After allowing the epoxy to harden it was on to the next step. I only had two of the original three wooden parts. A 1/2" thick piece of oak was cut to 1.75" X 1.75" on the table saw. First, the thickness of the block was reduced to 0.439" in the mill with the two flute cutter. Then the milling head was tilted to 45° and the two adjacent edges were mitered with the same cutter. Carpet tape was cut to attach the wooden part to the top of the aluminum column. The pictures below show this part of the story.
Do the parts still go together after my modifications to the plans? They do not seem to want to slide together. It may be that the puzzle only works if the cube is not completely full. It may require gaps so the pieces will slide together. Thus it is not a true dissection puzzle. It is not clear which modification has resulted in an obstruction. There is also a slim possibility that insufficient clearance is the culprit.

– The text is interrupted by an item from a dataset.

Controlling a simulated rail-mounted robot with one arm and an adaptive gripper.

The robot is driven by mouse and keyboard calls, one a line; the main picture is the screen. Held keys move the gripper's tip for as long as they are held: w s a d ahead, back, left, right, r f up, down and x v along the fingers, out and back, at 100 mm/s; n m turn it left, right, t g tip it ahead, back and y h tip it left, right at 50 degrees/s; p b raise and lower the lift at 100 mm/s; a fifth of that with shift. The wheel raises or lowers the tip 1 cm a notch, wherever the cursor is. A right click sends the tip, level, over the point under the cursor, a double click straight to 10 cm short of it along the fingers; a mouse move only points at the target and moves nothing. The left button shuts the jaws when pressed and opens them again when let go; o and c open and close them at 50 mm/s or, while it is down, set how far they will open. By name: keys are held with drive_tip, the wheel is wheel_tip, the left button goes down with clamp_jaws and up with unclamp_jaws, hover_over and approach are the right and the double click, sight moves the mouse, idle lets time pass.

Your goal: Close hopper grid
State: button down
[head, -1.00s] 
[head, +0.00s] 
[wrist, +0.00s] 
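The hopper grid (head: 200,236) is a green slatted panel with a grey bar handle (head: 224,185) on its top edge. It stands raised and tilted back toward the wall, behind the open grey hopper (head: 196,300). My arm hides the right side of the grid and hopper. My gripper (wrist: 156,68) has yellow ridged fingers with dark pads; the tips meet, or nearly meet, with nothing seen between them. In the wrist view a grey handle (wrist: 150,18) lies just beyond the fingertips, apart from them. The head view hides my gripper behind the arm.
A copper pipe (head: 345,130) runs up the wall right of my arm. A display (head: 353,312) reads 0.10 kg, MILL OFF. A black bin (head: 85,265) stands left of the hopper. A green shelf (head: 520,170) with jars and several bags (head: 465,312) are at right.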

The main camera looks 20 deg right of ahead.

Decided to leave things as they are and complete a cubic dissection, even if it is no longer a puzzle. So all that remains is attaching the wood and finishing it. The angle plate was set up on the mill along with a cylindrical parallel. A block of waste wood was set in this corner. The wood was approximately marked for the two holes. The drill was aligned with one and the hole was drilled through with a 7/32" drill. This was repeated on the other two wooden parts. The drill was changed to a #21 drill and the aluminum part was clamped in place with a machinist's clamp. It was drilled 0.40" deep. The other aluminum parts were drilled the same way. The wooden part was returned to this same setup and the hole was countersunk with a 7/16" drill approximately 3/16" deep. Again this was repeated on the other two parts. The holes in the aluminum were tapped 10-32. Six screws were cut to size. The other holes were drilled similarly but closer to the opposite corner. The first photo shows the drilling setup and the second shows the three joined pieces.
After disassembly the wood was sanded, stained and varnished. The three parts were assembled. The two pictures below show the final result.